Money is actually on the table for everyone to grab, just that majority of the people lack basic knowledge - where is the table and how to get to it.
Just teach people in school how to manage stocks, and everyone can
be richhave a lot of money.“Everyone can be rich” - no.
For one to be rich, another needs to be poor. Rich and poor are entirely relative terms.
Pardon my expression, everyone can have a lot of money.
A man who doesn’t want anything is rich, even if he doesn’t have money. I adjusted my comment accordingly.
Even if we ignored the immediate collapse of the world economy, if you were starting from scratch how would you get anyone to take risks and put money/time into creating a business?
Even if people did decide to do it, no banks would be able to lend to you (what banks? They need a massive amount of money to start) as they would have absolutely nothing as collateral.
im definitely interested in not collapsing the world financial system, but its a tough problem to find a solution to.
there are other assets besides stocks banks could own - loans would definitely be a much bigger part of the pie.
As for starting a business, itd make sense to only hire on people you trust at first. Afterward you have to continue to show your worth not to investors but to employees.
As an alternative to trust, you could cut your own business a loan, so that if youre ousted as long as it doesnt go tits up you still get a payout.
The stock market shouldn’t exist. Fight me.
Poor people are poor just because they don’t know how to participate in the stock market. Fight me.
I fully agree!
However, participation requirements for winning include:
- Knowledge (obviously)
- Having a lot of money in the first place
- Having power to influence the rules and / or market
Both point 2 and 3 are false. You have examples for both in the current US affairs. Please elaborate if you know something that the rest of us doesn’t.
Holy crap your effing president is running pump and dump schemes and a lot of politicians made wins on stocks that they Coincidentally sold or bought with the right timing.
Do I need to explain that?
That is blatant misuse of power and conflict of interest.
That’s corruption, and it’s totally something else, but nevertheless there might be others who had no idea, but had the stock at the right moment, and sold as it was high. So, even in cases where the powerful play, the small ones, if lucky, could massively win.
On the other hand, you had the worlds wealthiest man, being second hand to the most powerful man on the planet, and he lost billions. So… I wouldn’t call those that much significant. I bet there are tons of smaller examples where CEO’s manipulate the stock of their own company that fly under the radar. But overall, in general, especially if you invest into ETFs (groups of stocks) you will barely notice anything and life goes on as usual. And the usual is 6-8% win per year on average.
That’s fine, let’s just disagree.
My point besides the corruption would be a massively rigged system. Yes, you can have wins. But that does not make it better or even - and that was the point before - people who don’t use it incapable to do so.
They might also want to stay clear from it, wisely.
The stock market isn’t the root of all evil - it’s just one way for companies to raise money and for regular people to invest in those companies.

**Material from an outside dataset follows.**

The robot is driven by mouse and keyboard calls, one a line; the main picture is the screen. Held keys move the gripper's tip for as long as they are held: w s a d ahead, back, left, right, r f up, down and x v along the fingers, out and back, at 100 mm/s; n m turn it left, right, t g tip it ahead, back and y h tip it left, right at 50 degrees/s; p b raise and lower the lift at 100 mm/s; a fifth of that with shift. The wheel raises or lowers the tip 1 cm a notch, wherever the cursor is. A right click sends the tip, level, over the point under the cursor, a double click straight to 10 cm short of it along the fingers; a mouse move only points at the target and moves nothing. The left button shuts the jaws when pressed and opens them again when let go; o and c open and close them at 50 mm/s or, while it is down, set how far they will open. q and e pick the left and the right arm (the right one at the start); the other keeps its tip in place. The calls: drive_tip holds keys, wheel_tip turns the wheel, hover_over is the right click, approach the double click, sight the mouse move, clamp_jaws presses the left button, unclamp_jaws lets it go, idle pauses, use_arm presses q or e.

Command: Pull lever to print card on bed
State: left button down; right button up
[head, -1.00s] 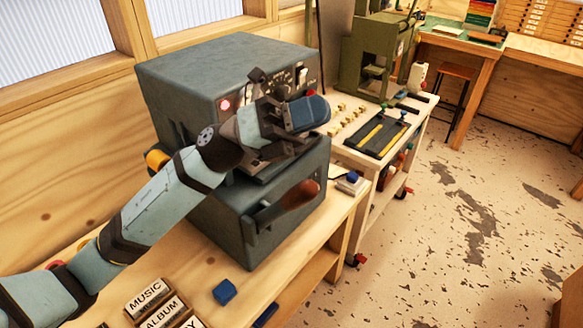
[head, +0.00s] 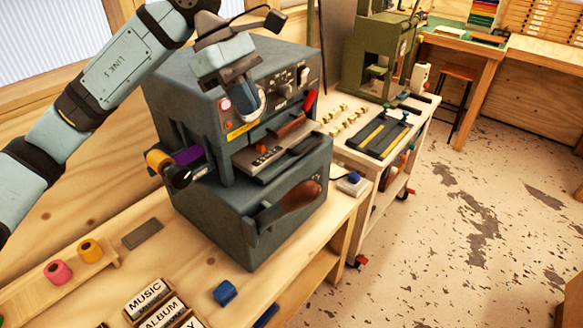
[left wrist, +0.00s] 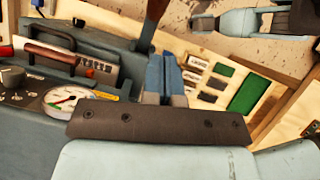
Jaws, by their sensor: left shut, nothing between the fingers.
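The grey foil press (head: 225,75) stands on the wooden bench. Its lever has a brown wooden handle (head: 290,203) low on the front right, also visible in the left wrist view (left wrist: 156,9). The bed (head: 265,168) holds a brown-handled type holder (head: 288,132). I cannot make out a card on it. My left gripper (head: 249,106) is shut and empty in front of the press's upper face, above the bed and apart from the lever. Its blue fingers show in the left wrist view (left wrist: 164,80). Part of my right arm shows there at top right, its jaw state unclear.
Purple and yellow foil rolls sit at the press's left side. Label blocks (head: 150,298) and a blue block (head: 225,292) lie on the front bench. A pink roll (head: 59,271) stands at left.

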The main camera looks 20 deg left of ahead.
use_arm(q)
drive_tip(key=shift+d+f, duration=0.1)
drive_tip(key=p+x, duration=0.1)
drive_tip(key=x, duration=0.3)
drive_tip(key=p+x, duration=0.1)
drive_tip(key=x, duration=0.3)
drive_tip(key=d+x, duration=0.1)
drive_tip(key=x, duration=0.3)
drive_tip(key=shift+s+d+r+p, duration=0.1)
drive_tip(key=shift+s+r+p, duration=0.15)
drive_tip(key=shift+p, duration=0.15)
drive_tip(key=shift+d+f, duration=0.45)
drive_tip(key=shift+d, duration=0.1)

Without it, businesses would still need funding, but the money would come from a much smaller circle of the ultra-rich and private investors. That would make the system less democratic, not more.

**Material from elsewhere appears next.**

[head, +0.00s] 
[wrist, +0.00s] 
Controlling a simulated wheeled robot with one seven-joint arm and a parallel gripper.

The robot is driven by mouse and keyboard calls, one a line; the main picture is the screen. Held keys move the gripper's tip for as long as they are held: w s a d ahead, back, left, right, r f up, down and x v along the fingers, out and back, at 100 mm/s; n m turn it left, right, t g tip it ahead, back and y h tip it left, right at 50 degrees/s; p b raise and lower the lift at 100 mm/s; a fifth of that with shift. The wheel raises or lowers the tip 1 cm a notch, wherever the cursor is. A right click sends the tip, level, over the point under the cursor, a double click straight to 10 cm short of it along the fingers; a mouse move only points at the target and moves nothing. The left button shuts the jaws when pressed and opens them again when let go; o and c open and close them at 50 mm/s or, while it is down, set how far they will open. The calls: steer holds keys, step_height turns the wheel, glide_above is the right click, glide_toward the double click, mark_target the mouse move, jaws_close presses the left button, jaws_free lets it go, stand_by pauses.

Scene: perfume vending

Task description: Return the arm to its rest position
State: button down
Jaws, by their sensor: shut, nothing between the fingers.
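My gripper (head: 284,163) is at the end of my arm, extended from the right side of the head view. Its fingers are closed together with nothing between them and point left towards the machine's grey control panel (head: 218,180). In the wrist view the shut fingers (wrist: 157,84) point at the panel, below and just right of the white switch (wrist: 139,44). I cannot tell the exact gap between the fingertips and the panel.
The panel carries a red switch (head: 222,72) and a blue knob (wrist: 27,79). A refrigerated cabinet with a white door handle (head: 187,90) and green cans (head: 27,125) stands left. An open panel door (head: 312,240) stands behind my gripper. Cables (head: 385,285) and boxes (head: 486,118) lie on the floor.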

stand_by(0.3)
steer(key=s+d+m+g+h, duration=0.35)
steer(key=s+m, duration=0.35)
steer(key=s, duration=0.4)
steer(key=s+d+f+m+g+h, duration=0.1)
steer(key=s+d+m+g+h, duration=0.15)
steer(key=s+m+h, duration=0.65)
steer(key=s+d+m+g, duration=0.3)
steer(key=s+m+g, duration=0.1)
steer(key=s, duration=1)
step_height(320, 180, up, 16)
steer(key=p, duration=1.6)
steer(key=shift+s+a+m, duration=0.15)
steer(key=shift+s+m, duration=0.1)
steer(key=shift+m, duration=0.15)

If we got rid of the stock market, we wouldn’t get rid of corporate greed or wealth inequality. We’d just move them into darker, less transparent places - behind closed doors instead of in public view. Ordinary people would lose what little access they have to ownership and wealth-building. Rich people would still get richer, just in ways even harder to regulate.

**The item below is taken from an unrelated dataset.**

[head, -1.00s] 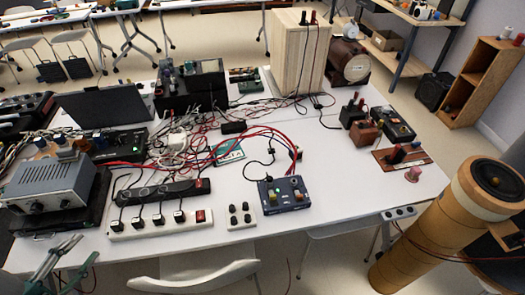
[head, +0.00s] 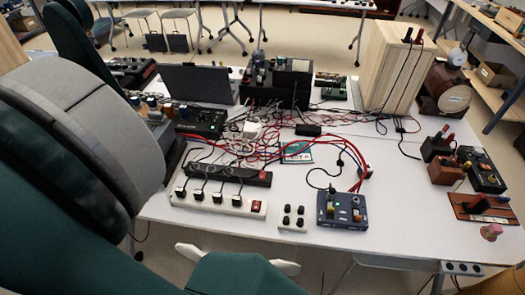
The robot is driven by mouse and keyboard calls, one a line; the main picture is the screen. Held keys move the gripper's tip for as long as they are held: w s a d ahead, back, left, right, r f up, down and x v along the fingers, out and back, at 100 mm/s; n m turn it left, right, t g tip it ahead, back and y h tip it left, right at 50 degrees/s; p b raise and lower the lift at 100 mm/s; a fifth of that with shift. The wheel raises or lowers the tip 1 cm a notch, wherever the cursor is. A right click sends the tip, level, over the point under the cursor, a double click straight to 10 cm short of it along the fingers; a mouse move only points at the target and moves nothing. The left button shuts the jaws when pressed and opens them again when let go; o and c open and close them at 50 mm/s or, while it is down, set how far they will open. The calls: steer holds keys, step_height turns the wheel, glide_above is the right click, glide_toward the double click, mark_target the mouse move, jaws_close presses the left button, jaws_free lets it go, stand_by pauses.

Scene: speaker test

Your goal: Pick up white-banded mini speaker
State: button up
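I cannot make out a white-banded mini speaker for certain in the current head view. The tan tube with a white band and a black speaker cone on top, seen earlier at the right, is outside the picture now. A dark brown rounded object (head: 447,90) with a pale round label stands at the table's back right; I cannot tell if it is a speaker. My arm's dark green and grey links fill the left side and part of the bottom.
The white table (head: 400,225) holds power strips (head: 217,201), a blue switch box (head: 342,210), tangled cables and a pale wooden box (head: 390,68). Small brown devices (head: 445,171) stand at the right.

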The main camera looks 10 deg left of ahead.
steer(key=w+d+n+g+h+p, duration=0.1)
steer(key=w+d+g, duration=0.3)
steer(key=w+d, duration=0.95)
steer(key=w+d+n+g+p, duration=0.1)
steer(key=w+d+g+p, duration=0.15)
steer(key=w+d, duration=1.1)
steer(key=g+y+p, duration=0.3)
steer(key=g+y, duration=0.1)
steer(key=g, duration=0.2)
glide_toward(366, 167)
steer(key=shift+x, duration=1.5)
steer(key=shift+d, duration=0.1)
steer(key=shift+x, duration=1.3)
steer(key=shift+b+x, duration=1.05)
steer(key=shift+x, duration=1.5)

So if the goal is to make the system fairer, abolishing the stock market isn’t the answer. Reforming it might be - but killing it outright would probably just make things worse.
Agreed. Like so many things, I think law enforcement can help rein in the stock market. If there were a way to move the SEC under maybe the Fed(?) and require full funding of the agency as the cost of doing business on any stock market in the US (with similar institutions in other countries). Probably a flawed idea, but I think the goal is sensible: remove the SEC from political ambitions and whims and make the market directly fund its regulatory adherence.
Also more people need to suffer severe prison sentences for financial shenanigans. We also need to go back to separate deposit and investment banks.
I’m not saying it is. But everything that offers the chance will be abused. And the way it currently exists, it shouldn’t.
Currently it’s just a massive machine for people with massive money to get more, channel money / misdirect analysis / hide and exploit all others. On paper one might disagree, in reality though…
Investing in the stock market isn’t something exclusive to the rich. For someone like me, it’s pretty much the only realistic way to build any significant wealth for retirement. Without investing, I’d just be losing money to inflation by keeping it in a bank account. Now that I’ve got it invested, I’m already earning enough in returns to cover a few months’ wages each year. It makes no sense to want to take that possibility away from everyone just because you despise billionaires.
I understand and am happy for you that you see a benefit in this for you.
However, I came to the conclusion that it is trivial for those in power to simply fuck you over on occasion. If you’re a small investor and lose, we’ll tough luck you signed up for it. If you’re the bank, oh dear, we need to rescue it! There are various examples of crashes and closures but it really is fine to have a different opinion.
I just wanted to state I am not having mine simply for fun and did quite some research and also worked in a critical financial field once where made up money in a global scale was proven.
As you will also have your background for your opinion. That’s fine!
Fight you?
Brother, I’ve come to join you.
where is the line between croud funding and a stock?